In an online petition shortly after the event Ms Coady said she entered into the men’s 49er class because “because my crew is male”.

“The 49er class had always been open to mixed crews and ISAF made no announcement that the gender rules had been changed,” she said.

According to Ms Coady’s court claim, the pair participated in the first race but retired due to a broken spinnaker pole. The following day, Ms Coady claims the regatta’s principal race officer told her and her dad that they were in violation of the Olympic gender requirements and should not participate further.

However, the pair participated in three more races that day but Ms Coady says their boat was followed by officials and their results were not recorded.

The World Sailing International Jury then disqualified them from the remaining regatta races and at a later hearing annulled their scores.

Mr Coady was found to have committed gross misconduct, gross breach of the rules, exhibited bad manners, poor sportsmanship, and brought the sport into disrepute.

Ms Coady told the court she felt publicly singled out, identified and shamed for participating in the regatta and she was verbally abused by other competitors in the sight and hearing of officials, which added to her distress and humiliation.

She claims her personal sail number was published by the respondent in the summary report of the jury finding and displayed on a public noticeboard at the regatta office.

Further, as the helm of her boat, Ms Coady says she was responsible for the jury’s findings against her dad.

Ms Coady said she feared a return to sailing would lead to further online bullying and vilification and that she feels that she is disliked and rejected by her sport.

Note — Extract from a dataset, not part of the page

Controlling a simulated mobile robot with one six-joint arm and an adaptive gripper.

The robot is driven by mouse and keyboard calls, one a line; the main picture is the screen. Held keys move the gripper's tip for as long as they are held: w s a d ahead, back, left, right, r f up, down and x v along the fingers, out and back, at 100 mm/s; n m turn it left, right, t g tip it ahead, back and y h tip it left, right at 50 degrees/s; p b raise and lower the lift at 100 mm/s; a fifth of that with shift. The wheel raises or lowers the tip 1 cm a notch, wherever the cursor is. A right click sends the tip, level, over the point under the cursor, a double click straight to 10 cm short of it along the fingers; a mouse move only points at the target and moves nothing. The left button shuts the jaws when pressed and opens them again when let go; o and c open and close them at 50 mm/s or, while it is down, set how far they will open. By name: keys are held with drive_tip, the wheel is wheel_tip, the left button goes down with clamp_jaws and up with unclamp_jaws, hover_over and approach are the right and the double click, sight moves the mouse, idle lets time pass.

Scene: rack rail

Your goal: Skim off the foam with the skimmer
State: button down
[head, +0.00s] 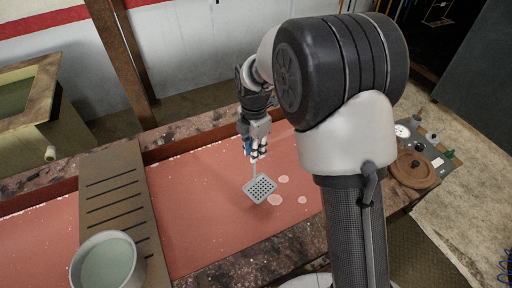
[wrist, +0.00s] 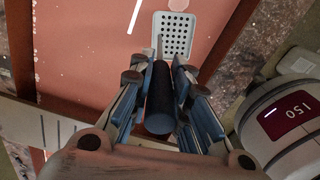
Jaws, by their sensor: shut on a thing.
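The skimmer (head: 260,189) has a square, light grey perforated head that shows over the reddish liquid in the trough (head: 205,238). Its head also shows at the top of the wrist view (wrist: 173,35), and its dark round handle (wrist: 160,95) runs between my fingers. My gripper (head: 256,150) is shut on the handle, above the trough. Pale pink round foam patches lie on the liquid beside the skimmer head: one (head: 275,200) close by its lower right edge, others (head: 283,179) to its right. I cannot tell whether the head touches the liquid.
A brown slotted board (head: 115,205) spans the trough at left, with a grey bucket (head: 105,262) of greenish liquid at its front. A wooden post (head: 124,50) rises behind the trough. A round brown lid (head: 411,170) and a gauge panel (head: 425,142) sit at right.

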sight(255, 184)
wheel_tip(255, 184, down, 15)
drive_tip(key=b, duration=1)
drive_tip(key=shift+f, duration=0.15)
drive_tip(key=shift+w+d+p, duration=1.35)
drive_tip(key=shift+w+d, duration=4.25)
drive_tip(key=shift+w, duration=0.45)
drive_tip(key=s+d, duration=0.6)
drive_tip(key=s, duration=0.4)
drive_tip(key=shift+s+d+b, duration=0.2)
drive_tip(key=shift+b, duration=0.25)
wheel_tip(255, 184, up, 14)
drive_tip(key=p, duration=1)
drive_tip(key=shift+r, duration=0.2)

She claims that by its actions Yachting Victoria discriminated against her in breach of the Sex Discrimination Act.

Yachting Victoria sought a summary dismissal of the case arguing Ms Coady’s claim had no reasonable prospects of success.

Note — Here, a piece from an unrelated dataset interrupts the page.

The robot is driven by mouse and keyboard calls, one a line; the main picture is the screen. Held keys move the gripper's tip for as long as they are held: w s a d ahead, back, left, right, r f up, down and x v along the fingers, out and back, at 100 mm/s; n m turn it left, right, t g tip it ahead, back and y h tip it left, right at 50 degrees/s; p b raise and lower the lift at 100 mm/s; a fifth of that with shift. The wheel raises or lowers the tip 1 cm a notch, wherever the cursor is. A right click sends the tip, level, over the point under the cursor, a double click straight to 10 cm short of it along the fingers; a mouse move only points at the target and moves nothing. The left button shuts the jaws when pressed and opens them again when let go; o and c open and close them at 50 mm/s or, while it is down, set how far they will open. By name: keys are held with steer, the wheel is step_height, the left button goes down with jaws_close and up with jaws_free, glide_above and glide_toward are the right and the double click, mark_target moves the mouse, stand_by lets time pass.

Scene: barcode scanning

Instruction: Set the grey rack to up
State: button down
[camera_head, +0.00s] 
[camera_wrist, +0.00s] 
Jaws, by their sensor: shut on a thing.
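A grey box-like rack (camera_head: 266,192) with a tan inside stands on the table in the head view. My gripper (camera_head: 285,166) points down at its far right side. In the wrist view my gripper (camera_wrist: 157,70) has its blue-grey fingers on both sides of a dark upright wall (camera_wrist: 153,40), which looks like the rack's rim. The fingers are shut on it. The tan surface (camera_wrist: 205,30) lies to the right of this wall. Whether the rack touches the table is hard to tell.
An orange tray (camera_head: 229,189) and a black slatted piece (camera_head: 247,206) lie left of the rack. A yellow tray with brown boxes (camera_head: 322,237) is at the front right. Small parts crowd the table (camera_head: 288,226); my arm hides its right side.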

It said it was the boat and not Ms Coady that was excluded and she could have continued in either a mixed or women’s class race; that the actions complained of were all contemplated by the race rules which Ms Coady agreed to abide by as a participant and which were set by the ISAF and not Yachting Victoria.

Judge Alister McNab dismissed Ms Coady’s claims about the jury’s findings against her father, saying it was appointed and worked independently of Yachting Victoria and the was no reasonable prospect of her proving its findings against Mr Coady could constitute sexual discrimination against her. He also ruled Yachting Victoria could not be held responsible for the conduct of other competitors.

However, Judge McNab found Ms Coady’s claim that her boat was excluded because she was a woman was not without reasonable prospects of success, saying the complex question of whether she had consented to that treatment under the rules or whether the rules themselves were discriminatory was a matter for trial.

Judge McNab ordered the parties file an agreed statement of facts and outline of the issues to be determined ahead of a hearing in August.

He said it would be a matter for Yachting Victoria, if it so chooses, to defend the proceeding by proving that Section 42 (1) of the Sex Discrimination Act applies. That section says that it is not unlawful to “discriminate on the ground of sex, gender identity or intersex status by excluding persons from participation in any competitive sporting activity in which the strength, stamina or physique of competitors is relevant”.

“It will then be a matter for the respondent, by credible evidence, to make good the proposition that there is a difference between the men’s event and the women’s event in terms of the type of boats used and the role that strength, stamina and physique of competitors has or is relevant to those activities,” Judge McNab said.